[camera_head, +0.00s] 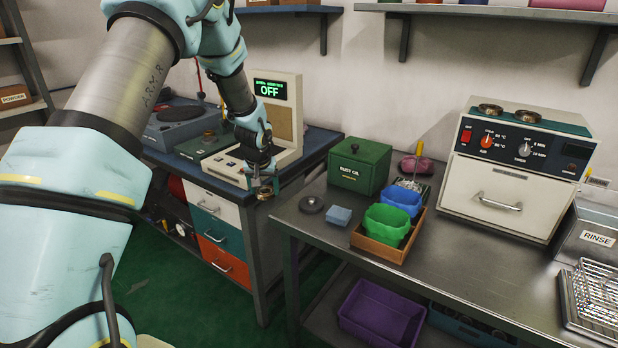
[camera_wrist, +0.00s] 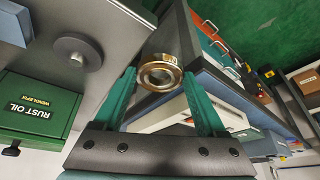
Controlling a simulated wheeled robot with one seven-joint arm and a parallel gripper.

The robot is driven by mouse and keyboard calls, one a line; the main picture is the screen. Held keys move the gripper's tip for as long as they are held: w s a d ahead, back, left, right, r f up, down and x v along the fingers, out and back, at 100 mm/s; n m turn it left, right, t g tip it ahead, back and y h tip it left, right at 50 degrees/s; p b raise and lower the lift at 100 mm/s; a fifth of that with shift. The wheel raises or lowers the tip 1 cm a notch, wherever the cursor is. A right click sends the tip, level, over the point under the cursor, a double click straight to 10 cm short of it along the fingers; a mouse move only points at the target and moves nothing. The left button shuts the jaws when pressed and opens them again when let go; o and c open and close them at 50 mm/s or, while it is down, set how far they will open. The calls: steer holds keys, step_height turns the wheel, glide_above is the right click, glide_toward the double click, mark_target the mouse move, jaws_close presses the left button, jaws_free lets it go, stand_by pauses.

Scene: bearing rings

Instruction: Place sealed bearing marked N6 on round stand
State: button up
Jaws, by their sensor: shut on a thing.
* * * * * * * * *
● **TO BE DONE**: All the material shown above is to be copied exactly, with no pictures carried over.

● **REPLY**:
[camera_head, +0.00s] 
[camera_wrist, +0.00s] 
Controlling a simulated wheeled robot with one seven-joint arm and a parallel gripper.

The robot is driven by mouse and keyboard calls, one a line; the main picture is the screen. Held keys move the gripper's tip for as long as they are held: w s a d ahead, back, left, right, r f up, down and x v along the fingers, out and back, at 100 mm/s; n m turn it left, right, t g tip it ahead, back and y h tip it left, right at 50 degrees/s; p b raise and lower the lift at 100 mm/s; a fifth of that with shift. The wheel raises or lowers the tip 1 cm a notch, wherever the cursor is. A right click sends the tip, level, over the point under the cursor, a double click straight to 10 cm short of it along the fingers; a mouse move only points at the target and moves nothing. The left button shuts the jaws when pressed and opens them again when let go; o and c open and close them at 50 mm/s or, while it is down, set how far they will open. The calls: steer holds keys, step_height turns the wheel, glide_above is the right click, glide_toward the double click, mark_target the mouse move, jaws_close presses the left button, jaws_free lets it go, stand_by pauses.

Scene: bearing rings

Instruction: Place sealed bearing marked N6 on round stand
State: button up
Jaws, by their sensor: shut on a thing.

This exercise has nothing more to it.